A summary of the nineteenth century advance in Western studies of Buddhism must begin with the German philosopher Schopenhauer (1788-1860), who awakened an interest among Western philosophers and intellectuals through his references to Buddhism which he greatly admired. But the credit for initiating the systematic and scientific study of Buddhism goes to the French Orientalist Eugene Burnouf (1801-1852) with the publication in 1826 of his pioneer work Essai sur le Pali, in collaboration with the German scholar Lassen. (Among his other works should be mentioned L’Introduction d I’Histoire du Bouddhisme indien (1844) and his translation of the well-known Mahayana Buddhist Sanskrit sutra called Saddharma-pundarika (1852).) Among Burnouf’s eminent pupils was the German Indologist Max Miiller. One may consider Burnouf as the father of Buddhist studies in the West.
The work initiated by Burnouf was continued in Paris by researches and publications of original texts and translations. The greatest worker in this field was Sylvain Levi (1863-1935), who discovered and published rare Mahayana Buddhist Sanskrit texts with his translations. His work opened up new fields of research in Buddhist philosophy and history.
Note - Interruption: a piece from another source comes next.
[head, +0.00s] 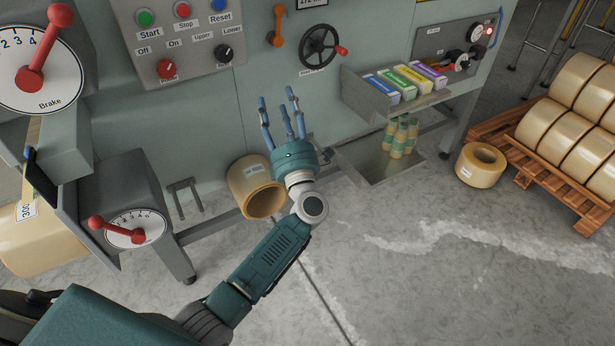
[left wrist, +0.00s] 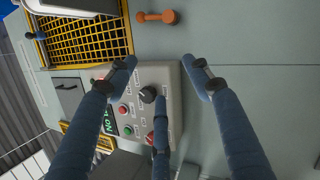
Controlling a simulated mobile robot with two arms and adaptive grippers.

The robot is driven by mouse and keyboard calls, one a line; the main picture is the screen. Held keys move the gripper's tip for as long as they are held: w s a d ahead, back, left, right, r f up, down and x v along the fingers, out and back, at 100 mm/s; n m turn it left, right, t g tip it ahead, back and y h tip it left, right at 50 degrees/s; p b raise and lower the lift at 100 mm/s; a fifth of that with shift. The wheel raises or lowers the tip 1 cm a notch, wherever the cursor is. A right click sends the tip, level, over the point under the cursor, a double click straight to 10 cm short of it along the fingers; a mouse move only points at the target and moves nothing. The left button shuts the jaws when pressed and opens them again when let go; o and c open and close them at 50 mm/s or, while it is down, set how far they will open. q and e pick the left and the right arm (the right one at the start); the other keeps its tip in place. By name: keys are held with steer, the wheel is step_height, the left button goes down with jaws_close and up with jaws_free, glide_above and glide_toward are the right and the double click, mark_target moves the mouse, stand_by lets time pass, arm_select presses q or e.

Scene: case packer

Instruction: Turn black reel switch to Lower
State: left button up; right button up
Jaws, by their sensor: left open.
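The black reel switch (head: 225,53) is a round black knob on the grey control panel (head: 150,40), below the labels Upper and Lower. Its pointer direction is too small to tell for certain. It also shows in the left wrist view (left wrist: 147,94), between my blue fingers. My left gripper (head: 278,106) is open and empty, its fingers spread and pointing up. In the head view it is below and right of the switch, apart from the panel. My right gripper is not in view.
A red knob (head: 167,69) sits left of the black switch, with green, red and blue buttons above. An orange lever (head: 277,27) and a black handwheel (head: 319,46) are to the right. A shelf (head: 405,106) with boxes juts out farther right.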

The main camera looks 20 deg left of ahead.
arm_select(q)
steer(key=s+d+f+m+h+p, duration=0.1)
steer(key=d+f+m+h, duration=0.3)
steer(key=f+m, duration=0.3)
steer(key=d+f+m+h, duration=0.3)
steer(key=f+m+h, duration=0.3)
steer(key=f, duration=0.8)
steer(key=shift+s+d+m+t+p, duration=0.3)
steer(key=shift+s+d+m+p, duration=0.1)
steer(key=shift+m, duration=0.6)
The great French tradition established by Burnouf and Levi is being most successfully continued today by a brilliant pupilary succession: Paul Demieville, Louis Renou, Jean Filliozat, Olivier Lacombe, Armand Minard, Andre Bareau among others, though some of them are not exclusively Buddhologists.
Among Sylvain Levi’s pupils was a Belgian, the famous Louis de La Vallee Poussin. Of his numerous works, his epoch-making translation (1923-1931) of Vasubandhu’s Abhidharma-kosa should be singled out as it is almost an encyclopaedia, not only of Sarvastivada, but of Buddhist philosophy in general. La Vallee Poussin’s tradition in Belgium, generally considered as a part of the French School, is excellently continued today by his worthy pupil and successor Etienne Lamotte, whose voluminous contributions are universally esteemed and appreciated.
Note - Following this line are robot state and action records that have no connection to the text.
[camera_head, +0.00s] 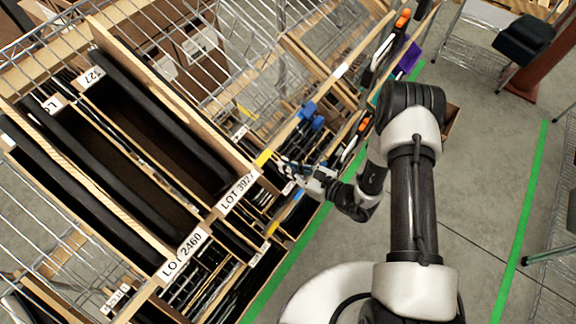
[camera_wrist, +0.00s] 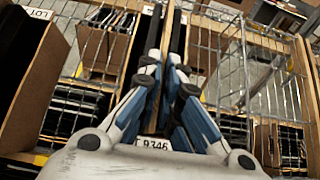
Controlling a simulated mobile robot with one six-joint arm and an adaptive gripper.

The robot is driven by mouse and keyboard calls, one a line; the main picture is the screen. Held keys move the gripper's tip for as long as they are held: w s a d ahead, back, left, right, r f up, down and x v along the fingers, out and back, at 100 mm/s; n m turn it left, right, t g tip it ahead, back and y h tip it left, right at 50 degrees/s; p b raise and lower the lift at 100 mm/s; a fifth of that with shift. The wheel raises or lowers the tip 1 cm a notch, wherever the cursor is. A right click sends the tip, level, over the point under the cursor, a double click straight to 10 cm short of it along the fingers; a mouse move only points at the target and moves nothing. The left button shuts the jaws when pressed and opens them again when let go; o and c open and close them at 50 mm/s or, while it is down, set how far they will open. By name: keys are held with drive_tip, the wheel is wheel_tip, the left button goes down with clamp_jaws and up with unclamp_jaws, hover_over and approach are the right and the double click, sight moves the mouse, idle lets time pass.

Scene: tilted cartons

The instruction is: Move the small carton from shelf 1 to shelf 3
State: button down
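My gripper (camera_head: 282,163) is at the front edge of the shelf rack in the head view, beside the LOT 392 label. In the wrist view its two dark fingers (camera_wrist: 168,35) point up the picture, close together with a narrow gap. A thin brown strip shows in that gap; I cannot tell whether the fingers touch it. Brown cartons (camera_wrist: 104,50) stand left of the fingers, and another carton (camera_wrist: 208,45) is to their right. A brown carton (camera_head: 452,117) shows partly behind my arm. I cannot tell which is the small carton or which shelf is which.
The tilted shelves hold large open cartons with dark contents (camera_head: 150,130). Clear floor (camera_head: 480,200) with green tape lines is right of my arm.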

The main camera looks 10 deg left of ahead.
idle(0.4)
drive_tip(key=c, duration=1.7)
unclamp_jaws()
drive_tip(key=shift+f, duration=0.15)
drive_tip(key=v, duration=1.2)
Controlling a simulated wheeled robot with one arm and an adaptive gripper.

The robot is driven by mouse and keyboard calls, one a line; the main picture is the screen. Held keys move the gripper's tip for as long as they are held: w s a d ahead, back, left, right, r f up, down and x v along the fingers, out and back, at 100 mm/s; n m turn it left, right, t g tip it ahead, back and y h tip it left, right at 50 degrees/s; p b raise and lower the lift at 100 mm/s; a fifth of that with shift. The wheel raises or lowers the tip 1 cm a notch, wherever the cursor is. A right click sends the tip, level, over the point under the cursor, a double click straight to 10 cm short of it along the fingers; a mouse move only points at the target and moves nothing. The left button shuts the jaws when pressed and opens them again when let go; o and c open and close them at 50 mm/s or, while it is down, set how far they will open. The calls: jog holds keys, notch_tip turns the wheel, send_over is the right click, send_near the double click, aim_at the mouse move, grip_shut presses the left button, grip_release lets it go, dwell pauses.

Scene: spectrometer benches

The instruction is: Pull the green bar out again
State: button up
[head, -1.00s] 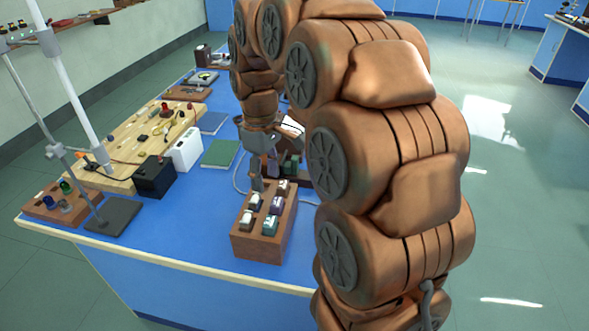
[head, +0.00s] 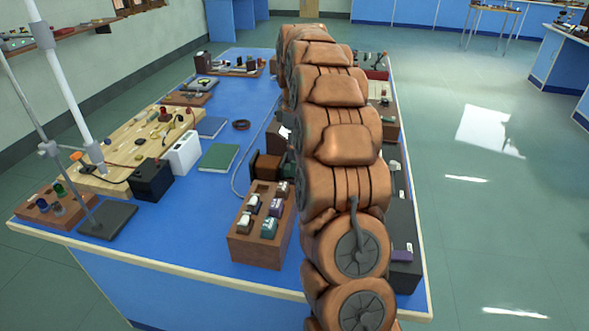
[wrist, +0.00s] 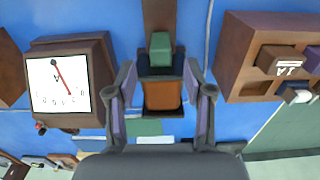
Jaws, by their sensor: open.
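In the wrist view a green bar (wrist: 160,48) lies between and just beyond my fingertips, at a narrow brown wooden piece. A dark part and an orange-brown block (wrist: 163,95) show below it, between the fingers. My gripper (wrist: 159,72) is open, with a finger on each side and a visible gap to the green bar. I cannot tell how deep the bar sits. In the head view my arm hides the gripper and most of this spot; a brown wooden housing (head: 265,166) shows beside the arm.
A meter (wrist: 60,85) with a red needle stands left in the wrist view; a wooden rack (wrist: 240,60) holding blocks is at right. In the head view the rack (head: 257,250) stands at the front, near a green book (head: 219,157) and a black box (head: 152,180). Blue table shows between them.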

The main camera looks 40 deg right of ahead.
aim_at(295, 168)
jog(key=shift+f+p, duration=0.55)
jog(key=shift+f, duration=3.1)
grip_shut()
This interest in Buddhist studies, begun in Paris, gradually spread all over Europe. In Denmark, Victor Fausboll brought out in 1855 an edition of the Dhammapada, the best known Buddhist text, accompanied by a translation and notes in Latin. This was the first Pali text to be published in full in Europe in Roman characters. Another remarkable Danish Pali scholar was V. Trenckner, who started work on The Critical Pali Dictionary , a tremendous undertaking, still in the course of production. Its headquarters are in Copenhagen. Helmer Smith, the renowned Swedish Pali scholar, was also connected with this dictionary.
In Holland, H. Kern edited and translated several Buddhist Sanskrit texts, and his Manual of Indian Buddhism, published in 1896, is still profitably consulted by students of Buddhism. The Dutch tradition is continued today by J. W. de Jong and others.
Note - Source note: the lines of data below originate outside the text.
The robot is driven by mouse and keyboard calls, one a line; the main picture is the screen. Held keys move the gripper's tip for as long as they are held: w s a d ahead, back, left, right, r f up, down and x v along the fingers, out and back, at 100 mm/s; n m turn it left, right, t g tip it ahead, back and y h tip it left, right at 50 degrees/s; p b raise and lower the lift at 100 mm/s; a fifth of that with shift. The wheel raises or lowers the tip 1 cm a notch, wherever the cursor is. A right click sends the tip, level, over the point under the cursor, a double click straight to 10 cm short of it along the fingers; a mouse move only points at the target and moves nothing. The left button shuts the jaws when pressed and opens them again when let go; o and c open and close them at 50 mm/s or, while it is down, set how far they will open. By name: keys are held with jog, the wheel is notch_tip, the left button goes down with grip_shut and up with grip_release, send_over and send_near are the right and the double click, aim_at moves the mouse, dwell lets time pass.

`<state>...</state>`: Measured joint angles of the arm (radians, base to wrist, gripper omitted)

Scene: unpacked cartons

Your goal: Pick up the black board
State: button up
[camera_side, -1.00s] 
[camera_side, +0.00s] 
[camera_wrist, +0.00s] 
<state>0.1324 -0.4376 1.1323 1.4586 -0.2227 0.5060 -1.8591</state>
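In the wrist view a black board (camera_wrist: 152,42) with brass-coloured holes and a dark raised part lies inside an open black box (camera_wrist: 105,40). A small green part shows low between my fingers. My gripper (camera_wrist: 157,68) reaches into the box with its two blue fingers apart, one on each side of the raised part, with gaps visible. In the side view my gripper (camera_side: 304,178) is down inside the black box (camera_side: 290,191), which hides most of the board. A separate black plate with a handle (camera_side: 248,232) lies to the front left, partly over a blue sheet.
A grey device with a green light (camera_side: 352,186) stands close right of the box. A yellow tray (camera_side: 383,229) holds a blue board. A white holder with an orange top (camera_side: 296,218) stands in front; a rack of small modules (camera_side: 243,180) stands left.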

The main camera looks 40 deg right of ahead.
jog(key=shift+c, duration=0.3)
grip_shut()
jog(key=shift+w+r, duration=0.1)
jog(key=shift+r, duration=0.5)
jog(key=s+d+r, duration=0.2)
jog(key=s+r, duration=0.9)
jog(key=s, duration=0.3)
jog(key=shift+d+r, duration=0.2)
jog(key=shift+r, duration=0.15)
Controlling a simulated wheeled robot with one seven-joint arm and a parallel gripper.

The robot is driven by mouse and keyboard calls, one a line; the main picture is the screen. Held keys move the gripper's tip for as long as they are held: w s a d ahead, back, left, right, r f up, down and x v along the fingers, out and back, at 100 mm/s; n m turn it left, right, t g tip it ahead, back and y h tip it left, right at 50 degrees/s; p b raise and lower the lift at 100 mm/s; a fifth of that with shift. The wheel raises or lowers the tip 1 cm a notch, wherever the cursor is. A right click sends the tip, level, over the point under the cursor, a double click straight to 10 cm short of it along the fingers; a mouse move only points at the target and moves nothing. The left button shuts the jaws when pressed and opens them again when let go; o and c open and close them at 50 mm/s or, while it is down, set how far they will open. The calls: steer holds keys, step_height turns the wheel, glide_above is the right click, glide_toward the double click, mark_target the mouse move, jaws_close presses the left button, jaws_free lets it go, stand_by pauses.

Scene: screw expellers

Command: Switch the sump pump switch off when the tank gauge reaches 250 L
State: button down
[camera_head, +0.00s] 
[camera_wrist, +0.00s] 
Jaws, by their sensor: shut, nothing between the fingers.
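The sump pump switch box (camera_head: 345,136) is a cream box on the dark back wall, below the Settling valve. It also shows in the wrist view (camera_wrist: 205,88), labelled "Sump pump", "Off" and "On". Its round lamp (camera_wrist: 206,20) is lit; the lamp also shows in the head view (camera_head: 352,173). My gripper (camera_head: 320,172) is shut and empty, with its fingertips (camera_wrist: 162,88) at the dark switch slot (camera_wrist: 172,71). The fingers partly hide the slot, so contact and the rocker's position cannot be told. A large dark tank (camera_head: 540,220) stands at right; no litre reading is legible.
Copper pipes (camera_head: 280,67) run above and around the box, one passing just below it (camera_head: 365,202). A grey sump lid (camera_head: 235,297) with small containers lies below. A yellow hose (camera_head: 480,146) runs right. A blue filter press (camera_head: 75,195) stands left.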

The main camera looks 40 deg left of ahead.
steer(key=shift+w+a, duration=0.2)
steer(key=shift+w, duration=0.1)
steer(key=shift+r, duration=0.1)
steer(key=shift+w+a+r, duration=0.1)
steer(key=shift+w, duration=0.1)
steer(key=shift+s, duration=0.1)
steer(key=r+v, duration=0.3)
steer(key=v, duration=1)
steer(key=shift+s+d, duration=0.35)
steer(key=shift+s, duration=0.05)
In Germany, apart from Max Miffler’s great contributions, Hermann Oldenberg, working both in Germany and England, edited the whole Vinaya-pitaka in five volumes (1879-1883) in addition to the edition and translation of the Dipavamsa (1879). Neumann translated several Pali Canonical works into German. Geiger’s edition and translation of the Mahavamsa is well-known. So is the work of H. von Glasenapp. The German tradition is continued today by Waldschmidt, Bechert and several others. Nor should Paul Dahlke who did much to spread Buddhism in Germany be forgotten. His house is today the Buddhist Temple in Berlin. Winternitz’s work in Czechoslovakia may be included in the German School.
In Italy, G. Tucci, for several decades, has been making a considerable contribution by publishing Sanskrit and Tibetan texts and their translations, besides his own researches.
In Russia, Vasilieff, Minayeff, Oldenburg and Stcherbatsky did a great deal to promote the scientific study of Buddhism. The Bibliotheca Buddhica Series, founded by Oldenburg in 1897, has published more than thirty volumes up to now. Stcherbatsky’s invaluable Buddhist Logic was published in the same series. In 1960 a Russian translation of the Dhammapada was published.
In the United States, the Harvard Oriental Series, designed to bring about ‘mutual understanding and good-will between East and West’, has been publishing a large number of volumes since the late nineteenth century. In this series, Warren’s Buddhism in Translation (1896), Burlingame’s Buddhist Legends (1921) and Chalmers’ Buddha’s Teachings should be mentioned as works which have commendably contributed towards popularising Buddhism in the West. An edition of the Visuddhi-magga, the well?known Pali Commentary of Buddhaghosa, was published in this series in 1950. Apart from this, a valuable contribution to Sanskrit Buddhist studies was made by the late Prof. Edgerton of Yale University through his Buddhist Hybrid Sanskrit Dictionary, Reader and Grammar, published in 1953.
But it is England that has rendered the greatest service to Buddhism in the West. In 1864, two events took place that were to have a far-reaching and a lasting influence on Pali Buddhist studies in the West. In that year, Robert Childers left Sri Lanka and his friend, T. W. Rhys Davids (1843-1922), went there; both were civil servants in Sri Lanka; both studied Pali there; both were impressed by the beauty and sublimity of the Buddha’s teachings enshrined in the Pali Canon. On his return to England, Childers edited and published his famous Dictionary of the Pali Language (1872-1875), which is still well worth consulting.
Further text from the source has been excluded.